Wrak średniowiecznego statku bizantyjskiego wraz z cennym ładunkiem odkryli archeolodzy w Adriatyku.

Aktualizacja: 22.12.2015 20:47 Publikacja: 22.12.2015 20:00

Dla archeologów wraki są jak kapsuły czasu. Świadczą o świecie, którego już nie ma

Dla archeologów wraki są jak kapsuły czasu. Świadczą o świecie, którego już nie ma

Foto: 123RF

Statek wypłynął w ostatni rejs z regionu morza Marmara, przebył cieśninę Dardanele, morza Egejskie i Jońskie, wpłynął na Adriatyk i dopiero tu zatonął koło chorwackiej wyspy Mljet. Ta bizantyjska jednostka pływała w X–XI wieku, w czasach gdy Piastowie budowali zręby państwa polskiego.

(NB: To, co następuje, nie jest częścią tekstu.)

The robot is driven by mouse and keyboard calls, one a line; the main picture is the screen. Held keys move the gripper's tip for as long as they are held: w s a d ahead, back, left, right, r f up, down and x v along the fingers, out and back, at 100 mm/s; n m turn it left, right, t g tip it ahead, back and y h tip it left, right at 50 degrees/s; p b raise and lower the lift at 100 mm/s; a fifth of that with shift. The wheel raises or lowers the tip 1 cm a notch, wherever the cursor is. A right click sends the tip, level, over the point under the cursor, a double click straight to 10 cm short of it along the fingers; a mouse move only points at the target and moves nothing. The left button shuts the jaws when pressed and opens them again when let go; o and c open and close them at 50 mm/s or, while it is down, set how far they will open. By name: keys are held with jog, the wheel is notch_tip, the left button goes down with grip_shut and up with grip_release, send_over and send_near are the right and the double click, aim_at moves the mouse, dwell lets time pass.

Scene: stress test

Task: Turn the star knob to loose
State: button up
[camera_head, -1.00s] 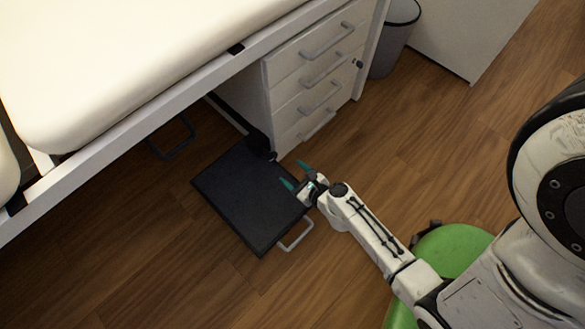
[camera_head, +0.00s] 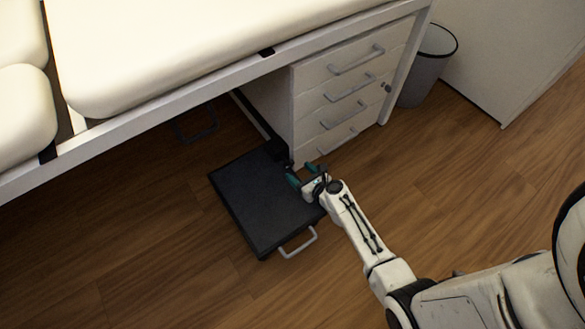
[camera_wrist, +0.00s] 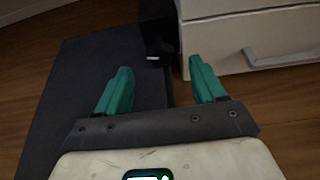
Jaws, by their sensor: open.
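A dark, knob-like part (camera_head: 277,151) sits at the far right corner of the black platform (camera_head: 245,200), beside the drawer cabinet. In the wrist view, a dark upright part with a small pale spot (camera_wrist: 156,34) stands ahead, between the directions of the two fingers. Its star shape cannot be made out, nor which way it is turned. My gripper (camera_head: 301,174) is open and empty, with teal fingers over the platform's right side, short of the dark part. Both fingers of my gripper (camera_wrist: 160,70) show apart in the wrist view, touching nothing visible.
A white drawer cabinet (camera_head: 310,105) with grey handles stands close behind and right of my gripper. A white padded couch (camera_head: 190,45) overhangs the platform's far side. A grey bin (camera_head: 425,75) stands at the back right. The wooden floor in front is clear.

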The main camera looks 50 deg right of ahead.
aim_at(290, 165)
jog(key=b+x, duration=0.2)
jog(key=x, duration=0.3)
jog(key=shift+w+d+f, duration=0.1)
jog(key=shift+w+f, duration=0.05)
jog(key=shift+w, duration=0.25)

Wrak spoczywa na głębokości 30 m, badają go archeolodzy z Croatian Conservation Institute w Zagrzebiu oraz z Uniwersytetu Ca'Foscari w Wenecji. Pracami kieruje światowej sławy badacz prof. Carlo Beltrame (prowadził wykłady w Instytucie Archeologii Uniwersytetu Warszawskiego).

Nie wiadomo, dlaczego statek poszedł na dno, prawdopodobnie z powodu gwałtownej burzy. Archeolodzy odnaleźli w nim ponad 150 glinianych amfor, widniejące na nich stemple świadczą o miejscu pochodzenia. Jest nim region morza Marmara. Na powierzchni szyjek wielu amfor widnieją znaki – prawdopodobnie też handlowe – wyryte już po wypaleniu. Natomiast na wewnętrznych ściankach amfor zachowały się ślady wina i oliwy. Oprócz produktów spożywczych statek przewoził ładunek naczyń szklanych wyprodukowanych w regionie Palestyny. Obok wraku archeolodzy odkryli także dwie żelazne kotwice klasycznego kształtu oraz kamienie balastowe.

Zespół kierowany przez prof. Beltramego sporządza trójwymiarowy obraz wraku, posługując się metodą fotogrametryczną. Polega ona na odtwarzaniu kształtów, rozmiarów i wzajemnego położenia obiektów, w tym wypadku pod wodą, na podstawie zdjęć wykonywanych z różnych miejsc i pod różnymi kątami. Metoda ta została już przetestowana wcześniej koło wyspy Mljet podczas badania wraku weneckiego z końca XVI wieku.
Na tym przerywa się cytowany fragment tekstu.